| Do this |
Transcribe every line, keeping it exact.
━━━ Data block
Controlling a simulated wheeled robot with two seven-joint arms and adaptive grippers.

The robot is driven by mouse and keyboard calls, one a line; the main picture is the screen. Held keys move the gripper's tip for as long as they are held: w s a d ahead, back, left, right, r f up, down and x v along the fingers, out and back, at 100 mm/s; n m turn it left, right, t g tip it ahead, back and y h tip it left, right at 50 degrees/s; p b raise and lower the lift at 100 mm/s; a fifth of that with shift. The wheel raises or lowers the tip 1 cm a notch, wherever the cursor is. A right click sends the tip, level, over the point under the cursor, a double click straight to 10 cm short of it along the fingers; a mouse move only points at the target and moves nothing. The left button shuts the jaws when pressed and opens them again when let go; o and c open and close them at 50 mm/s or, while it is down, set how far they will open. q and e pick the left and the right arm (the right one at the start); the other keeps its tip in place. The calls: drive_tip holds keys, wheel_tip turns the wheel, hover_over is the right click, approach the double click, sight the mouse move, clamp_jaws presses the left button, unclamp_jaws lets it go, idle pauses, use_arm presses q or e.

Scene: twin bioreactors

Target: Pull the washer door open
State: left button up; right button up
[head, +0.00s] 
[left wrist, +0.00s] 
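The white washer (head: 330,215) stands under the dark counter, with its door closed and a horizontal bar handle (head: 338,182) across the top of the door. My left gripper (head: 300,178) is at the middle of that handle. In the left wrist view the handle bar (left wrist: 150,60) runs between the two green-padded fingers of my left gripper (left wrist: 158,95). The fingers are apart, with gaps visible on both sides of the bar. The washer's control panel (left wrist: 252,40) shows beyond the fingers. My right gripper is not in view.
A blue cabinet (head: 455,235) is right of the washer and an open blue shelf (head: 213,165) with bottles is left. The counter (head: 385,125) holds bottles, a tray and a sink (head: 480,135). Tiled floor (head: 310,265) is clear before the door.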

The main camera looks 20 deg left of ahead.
━━━━━━
| Correct output |
Controlling a simulated wheeled robot with two seven-joint arms and adaptive grippers.

The robot is driven by mouse and keyboard calls, one a line; the main picture is the screen. Held keys move the gripper's tip for as long as they are held: w s a d ahead, back, left, right, r f up, down and x v along the fingers, out and back, at 100 mm/s; n m turn it left, right, t g tip it ahead, back and y h tip it left, right at 50 degrees/s; p b raise and lower the lift at 100 mm/s; a fifth of that with shift. The wheel raises or lowers the tip 1 cm a notch, wherever the cursor is. A right click sends the tip, level, over the point under the cursor, a double click straight to 10 cm short of it along the fingers; a mouse move only points at the target and moves nothing. The left button shuts the jaws when pressed and opens them again when let go; o and c open and close them at 50 mm/s or, while it is down, set how far they will open. q and e pick the left and the right arm (the right one at the start); the other keeps its tip in place. The calls: drive_tip holds keys, wheel_tip turns the wheel, hover_over is the right click, approach the double click, sight the mouse move, clamp_jaws presses the left button, unclamp_jaws lets it go, idle pauses, use_arm presses q or e.

Scene: twin bioreactors

Target: Pull the washer door open
State: left button up; right button up
[head, +0.00s] 
[left wrist, +0.00s] 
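The white washer (head: 330,215) stands under the dark counter, with its door closed and a horizontal bar handle (head: 338,182) across the top of the door. My left gripper (head: 300,178) is at the middle of that handle. In the left wrist view the handle bar (left wrist: 150,60) runs between the two green-padded fingers of my left gripper (left wrist: 158,95). The fingers are apart, with gaps visible on both sides of the bar. The washer's control panel (left wrist: 252,40) shows beyond the fingers. My right gripper is not in view.
A blue cabinet (head: 455,235) is right of the washer and an open blue shelf (head: 213,165) with bottles is left. The counter (head: 385,125) holds bottles, a tray and a sink (head: 480,135). Tiled floor (head: 310,265) is clear before the door.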

The main camera looks 20 deg left of ahead.

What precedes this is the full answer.